Reporters Without Borders is outraged by the death of Khaled Mohammed Said, a 28-year-old human rights activist who is widely alleged to have been beaten to death by police in Alexandria on 6 June, and calls for an independent and transparent enquiry.
The prosecutor-general’s decision on 16 June to order a new autopsy is a positive move but is not enough. There are two very different versions of Said’s death and only an independent investigation will serve to shed light on this tragedy.
“Said probably lost his life for denouncing police corruption,” Reporters Without Borders said. “Courageous bloggers and netizens often expose police abuses online although they are risking reprisals. The authorities do not however take sufficiently firm measures to put a stop to the violence.”
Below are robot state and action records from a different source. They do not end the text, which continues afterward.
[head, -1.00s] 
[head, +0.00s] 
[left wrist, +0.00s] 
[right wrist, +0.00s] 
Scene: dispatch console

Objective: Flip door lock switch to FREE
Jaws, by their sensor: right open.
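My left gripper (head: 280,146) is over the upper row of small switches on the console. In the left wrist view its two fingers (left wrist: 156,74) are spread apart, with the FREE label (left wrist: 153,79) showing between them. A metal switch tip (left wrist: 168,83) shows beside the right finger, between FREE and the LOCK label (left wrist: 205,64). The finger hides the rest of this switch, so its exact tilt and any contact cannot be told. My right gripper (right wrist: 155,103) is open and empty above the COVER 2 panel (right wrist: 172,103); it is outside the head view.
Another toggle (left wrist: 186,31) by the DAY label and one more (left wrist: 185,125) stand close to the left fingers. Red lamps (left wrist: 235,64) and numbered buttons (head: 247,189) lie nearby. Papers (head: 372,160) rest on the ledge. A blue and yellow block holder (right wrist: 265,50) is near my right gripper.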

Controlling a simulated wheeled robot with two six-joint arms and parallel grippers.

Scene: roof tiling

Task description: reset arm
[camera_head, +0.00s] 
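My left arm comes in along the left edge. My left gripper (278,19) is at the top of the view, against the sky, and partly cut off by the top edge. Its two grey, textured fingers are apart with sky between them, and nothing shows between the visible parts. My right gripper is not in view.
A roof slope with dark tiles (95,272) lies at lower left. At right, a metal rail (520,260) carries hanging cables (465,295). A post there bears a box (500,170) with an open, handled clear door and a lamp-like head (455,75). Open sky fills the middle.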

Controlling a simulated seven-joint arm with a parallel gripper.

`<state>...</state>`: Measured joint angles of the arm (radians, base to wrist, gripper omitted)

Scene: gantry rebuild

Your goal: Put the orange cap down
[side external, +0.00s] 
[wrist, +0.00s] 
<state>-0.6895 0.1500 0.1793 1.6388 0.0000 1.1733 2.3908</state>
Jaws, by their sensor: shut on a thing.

The press freedom organisation added: “The impunity must stop. The authorities cannot keep using the state of emergency law to block the demands for justice. The international community must put pressure on the government in order to ensure that Said’s presumed murderers are tried and punished without delay.”
An Internet café owner said Said was beaten to death in the street after being arrested inside the café by two plain-clothes policemen. According to his family and local human rights organisations, he was killed after posting a video online that showed police sharing the profits after a drug deal.
When Said’s family filed a complaint with the prosecutor’s office on 7 June, they found that the police had already filed a report claiming he had died from a drug overdose. According to the police, he swallowed a small bag containing drugs as the police went to arrest him. The police officers allegedly involved in his death are still working.
The Security Information Centre issued a statement denying that the police were in any way responsible for Said’s death and accusing Said of being involved in illegal activities and not doing his military service.
Said has become a symbol. Hundreds of people have demonstrated to demand an end to impunity for police brutality. The protests are being expressed above all online because of the difficulty of demonstrating in the streets. Photos of what is said to be Said’s body, showing appalling injuries, have circulated widely on social networks.
The state of emergency law was extended for another two years last month, despite strong international condemnation. It gives the police wide-ranging powers including the ability to restrict public gatherings and hold detainees indefinitely without having to charge them.
Three human rights activists – Gamal Eid of the Arabic Network for Human Rights Information (ANHRI), Ahmed Seif El Islam Hamad of the Hisham Mubarak Centre and Amr Gharbeia, a blogger – are meanwhile to be tried on defamation charges on 26 June. Reporters Without Borders regards the prosecution as judicial harassment and calls for the withdrawal of the charges.